Creator
Designed by Antonio Gherardi, Italian, 1644 - 1702, with the collaboration of Lazzaro Baldi, Italian, 1624 - 1703. Woven under the supervision of Maria Maddalena della Riviera, Italian, died 1678, director of the Barberini tapestry factory from 1653.
Object Title
A View of Florence / Allegory of Maffeo Barberini's Florentine Birth (Pilaster termine panel from the Life of Urban VIII)
Measurements
17 feet 8 1/2 inches x 3 feet 11 5/16 inches (539.8 x 120.2 cm)
Credit Line
Gift of Vicomte Charles de Noailles, 1960
Creation Date
1663
Museum Name
Object Type
Object URL
http://www.philamuseum.org/collections/permanent/58384.html?mulR=5409|1
Claim Resolution
Resolution
Agreement reached, museum retained work
Resolution Date
May, 2011
Details of Resolution
In May 2011 the Philadelphia Museum of Art concluded a settlement agreement with the heirs of Jakob and Rosa Oppenheimer by which the Museum was allowed to retain a seventeenth-century Italian tapestry.
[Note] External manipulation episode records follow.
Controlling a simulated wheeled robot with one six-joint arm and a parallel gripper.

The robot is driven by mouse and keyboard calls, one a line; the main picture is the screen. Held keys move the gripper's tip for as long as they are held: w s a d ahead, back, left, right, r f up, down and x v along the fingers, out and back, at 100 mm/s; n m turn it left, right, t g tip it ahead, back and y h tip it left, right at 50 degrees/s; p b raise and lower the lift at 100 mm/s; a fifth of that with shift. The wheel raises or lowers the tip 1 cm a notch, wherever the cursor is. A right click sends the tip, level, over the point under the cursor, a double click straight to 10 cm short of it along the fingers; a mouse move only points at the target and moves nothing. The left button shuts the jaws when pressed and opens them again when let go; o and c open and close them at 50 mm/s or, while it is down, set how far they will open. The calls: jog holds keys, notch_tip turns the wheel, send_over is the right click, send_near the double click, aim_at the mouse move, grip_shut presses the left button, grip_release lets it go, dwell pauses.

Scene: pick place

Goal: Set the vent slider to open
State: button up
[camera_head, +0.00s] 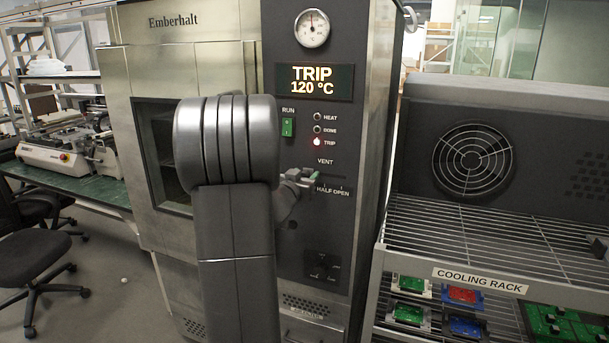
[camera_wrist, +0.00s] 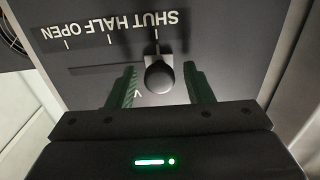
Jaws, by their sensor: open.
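The vent slider's round dark knob (camera_wrist: 159,78) stands at the SHUT mark in the wrist view, where the panel lettering appears upside down. Its slot (camera_wrist: 95,70) runs left past the HALF and OPEN marks. My gripper (camera_wrist: 160,72) is open, with one green-padded finger on each side of the knob. In the head view my gripper (camera_head: 300,177) is at the oven panel below the VENT label (camera_head: 325,162). There it hides the knob and the SHUT lettering, while HALF OPEN shows.
The oven (camera_head: 140,60) displays TRIP 120 °C (camera_head: 314,82), and its TRIP lamp (camera_head: 317,142) is lit red. A green RUN switch (camera_head: 288,127) sits above the vent. A cooling rack (camera_head: 440,250) with several boards stands at right. My arm covers part of the oven front.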

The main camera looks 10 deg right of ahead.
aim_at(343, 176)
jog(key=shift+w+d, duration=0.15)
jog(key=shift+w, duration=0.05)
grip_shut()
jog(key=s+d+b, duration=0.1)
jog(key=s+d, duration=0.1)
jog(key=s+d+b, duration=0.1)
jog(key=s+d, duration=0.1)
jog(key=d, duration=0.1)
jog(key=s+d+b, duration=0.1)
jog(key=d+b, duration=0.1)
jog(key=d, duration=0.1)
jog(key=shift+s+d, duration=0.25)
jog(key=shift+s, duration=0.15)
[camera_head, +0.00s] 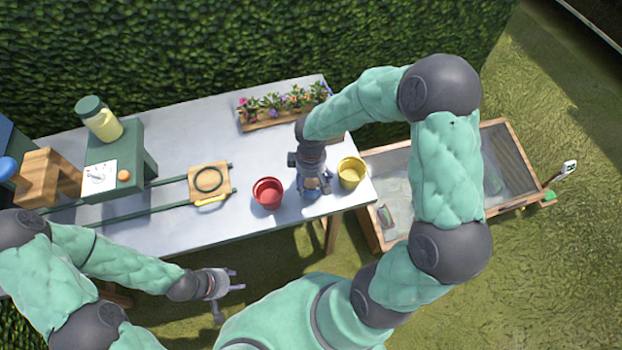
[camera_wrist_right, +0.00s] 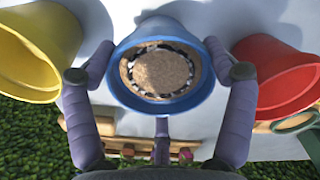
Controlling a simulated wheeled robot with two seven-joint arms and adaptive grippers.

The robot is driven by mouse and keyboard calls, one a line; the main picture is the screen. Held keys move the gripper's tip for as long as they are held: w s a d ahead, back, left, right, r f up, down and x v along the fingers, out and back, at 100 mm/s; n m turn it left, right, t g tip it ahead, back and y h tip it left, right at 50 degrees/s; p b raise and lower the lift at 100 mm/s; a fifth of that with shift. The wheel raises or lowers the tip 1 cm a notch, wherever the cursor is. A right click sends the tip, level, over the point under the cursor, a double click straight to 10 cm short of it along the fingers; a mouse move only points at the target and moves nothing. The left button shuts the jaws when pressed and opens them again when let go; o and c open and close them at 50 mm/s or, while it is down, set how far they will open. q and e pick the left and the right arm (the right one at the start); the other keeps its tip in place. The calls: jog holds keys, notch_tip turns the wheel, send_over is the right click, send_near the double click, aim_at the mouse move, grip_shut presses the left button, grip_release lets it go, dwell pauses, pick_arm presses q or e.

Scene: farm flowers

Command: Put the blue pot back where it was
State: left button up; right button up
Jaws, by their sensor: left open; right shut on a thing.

The tapestry panel was part of a larger series celebrating the life of Pope Urban VIII (Maffeo Barberini, 1568-1644). Provenance research revealed that the tapestry was part of a forced sale in Berlin in 1935 of the inventory of the art dealership Altkunst Antiquitäten, a subsidiary of Margraf and Co., a firm owned by the Oppenheimers. Founded in Berlin in 1912, by 1926 Margraf and Co. had become an umbrella company incorporating four prominent art dealerships. Eight of the Barberini tapestry panels belonged to Margraf and Co. by 1928. The success of the Jewish-owned firm attracted the attention of Nazi officials, who denounced the Oppenheimers as “Jewish capitalists” and promoted an anti-Semitic boycott of the company. The Oppenheimers fled Germany for France on April 1, 1933, shortly before they were to be arrested by the Gestapo. Soon after, the Nazi regime ousted Jakob Oppenheimer from the company management and the authorities appointed an Aryan administrator who was a close associate of Hermann Göring. In 1934 the Nazi regime liquidated the various galleries making up Margraf and Co. and sold off the stock in a series of sales in 1935. The eight Barberini tapestry panels were included in a sale held at Paul Graupe auction house in Berlin on April 26 and 27, 1935. The Oppenheimers were unable to receive any of the proceeds, which most likely went to pay the punitive Jewish flight and property taxes. Jakob Oppenheimer died in France in 1941 following internment at Nice, and Rosa Oppenheimer was murdered at Auschwitz in 1943. The tapestry was a gift to the PMA in 1960 from the Vicomte Charles de Noailles, who said that he purchased it at auction in Paris in the mid-1940’s. The identity of the purchaser at the 1935 auction and the panel’s whereabouts until its acquisition by de Noailles are unknown. In 2010 the PMA was alerted to the tapestry’s World War II history by Victoria Reed, Monica S. Sadler Assistant Curator for Provenance at the Museum of Fine Arts, Boston, which owns four other panels from the series. After the PMA’s research confirmed that the tapestry was part of the group included in the forced sale in 1935, the PMA contacted the Oppenheimer heirs to initiate discussions to resolve the tapestry’s ownership.